Regulators were informed when the police raids took place.
For the bank, in terms of imagery around the raids, there was an emotional CEO, dealing with shock and broken trust. And there was devastating video TV footage of detectives in pale blue rubber gloves sorting through NAB documents and other financial material in the offices of a contractor who for years had walked up the steps in George St, in through the glass and marble foyer, and then whisked straight up by elevator to the NAB’s executive floor.
Since the police raids, journalists have pieced together information on large property portfolios held by both Rosamond and Rogers. The photo spreads show handsome homes valued in the millions of dollars. Rogers was a well-paid executive on an estimated $500,000 a year. Rosamond ran a business that is hard to trace online — with only a handle of mentions and none of the big presence that events companies usually assemble as part of their digital promotion.
Neither woman has been seen publicly since. The rented home of Rosamond in Potts Point, a wealthier version of the raffish but stylish St Kilda in Melbourne, was in darkness for a day, with the exception of a sad-looking golden-haired dog peering through the terrace bars. Since then an older couple has come and gone in a small car and the front door has often stood open, the dog looking out from a front window.
At NAB, already in the teeth of a royal commission into the activities and risk controls of all major banks, an internal fraud scandal, laced with the personalities of the executive suite could hardly be less welcome.
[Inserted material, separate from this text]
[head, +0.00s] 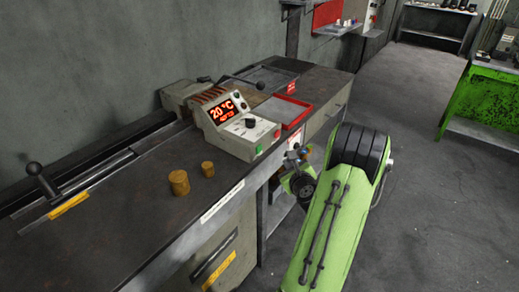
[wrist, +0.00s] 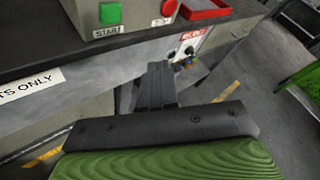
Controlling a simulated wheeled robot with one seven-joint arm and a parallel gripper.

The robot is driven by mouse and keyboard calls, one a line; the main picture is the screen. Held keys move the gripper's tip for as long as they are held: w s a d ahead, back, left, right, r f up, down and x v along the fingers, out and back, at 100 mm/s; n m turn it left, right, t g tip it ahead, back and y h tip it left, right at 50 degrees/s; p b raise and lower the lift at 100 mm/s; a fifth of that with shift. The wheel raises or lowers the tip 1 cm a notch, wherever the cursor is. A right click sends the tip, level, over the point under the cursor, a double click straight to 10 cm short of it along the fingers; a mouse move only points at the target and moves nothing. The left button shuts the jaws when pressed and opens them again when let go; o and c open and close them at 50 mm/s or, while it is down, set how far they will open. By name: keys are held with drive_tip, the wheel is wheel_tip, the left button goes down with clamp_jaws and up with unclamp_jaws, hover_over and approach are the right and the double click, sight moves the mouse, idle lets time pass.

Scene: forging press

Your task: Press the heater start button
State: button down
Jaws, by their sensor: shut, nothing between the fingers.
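The heater control box (head: 225,118) stands on the bench, with a lit display reading 20 °C. Its green start button (head: 259,149) is at the lower front, beside a red button (head: 277,134). In the wrist view, the green start button (wrist: 110,13) is at the top, above a START label (wrist: 107,33). My gripper (wrist: 158,68) is shut and empty, pointing at the bench front below and right of the button, apart from it. In the head view my green arm is at the right of the bench; the fingertips cannot be made out there.
The workbench (head: 110,225) runs along the wall. Two brass-coloured cylinders (head: 179,182) stand left of the box, and a red tray (head: 283,111) lies behind it. A panel with knobs (wrist: 185,52) is on the bench front. The floor (head: 420,200) at right is clear.

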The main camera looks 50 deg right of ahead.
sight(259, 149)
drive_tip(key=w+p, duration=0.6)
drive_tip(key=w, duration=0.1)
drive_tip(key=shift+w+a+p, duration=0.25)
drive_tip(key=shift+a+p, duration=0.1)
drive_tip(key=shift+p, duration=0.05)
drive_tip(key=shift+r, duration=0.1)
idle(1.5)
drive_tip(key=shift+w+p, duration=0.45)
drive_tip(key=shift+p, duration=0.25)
For Andrew Thorburn and the NAB board, the pain veers between trying to grasp the debacle of how the risk controls cracked, and trying to see through the mirror. “I’m hurt because there are people here who are alleged to have been involved that I know who they are and — particularly in one case — I’ve had a longstanding personal relationship,” Thorburn said.
Which of course is one reason audit and risk are there in the first place: to level the playing field.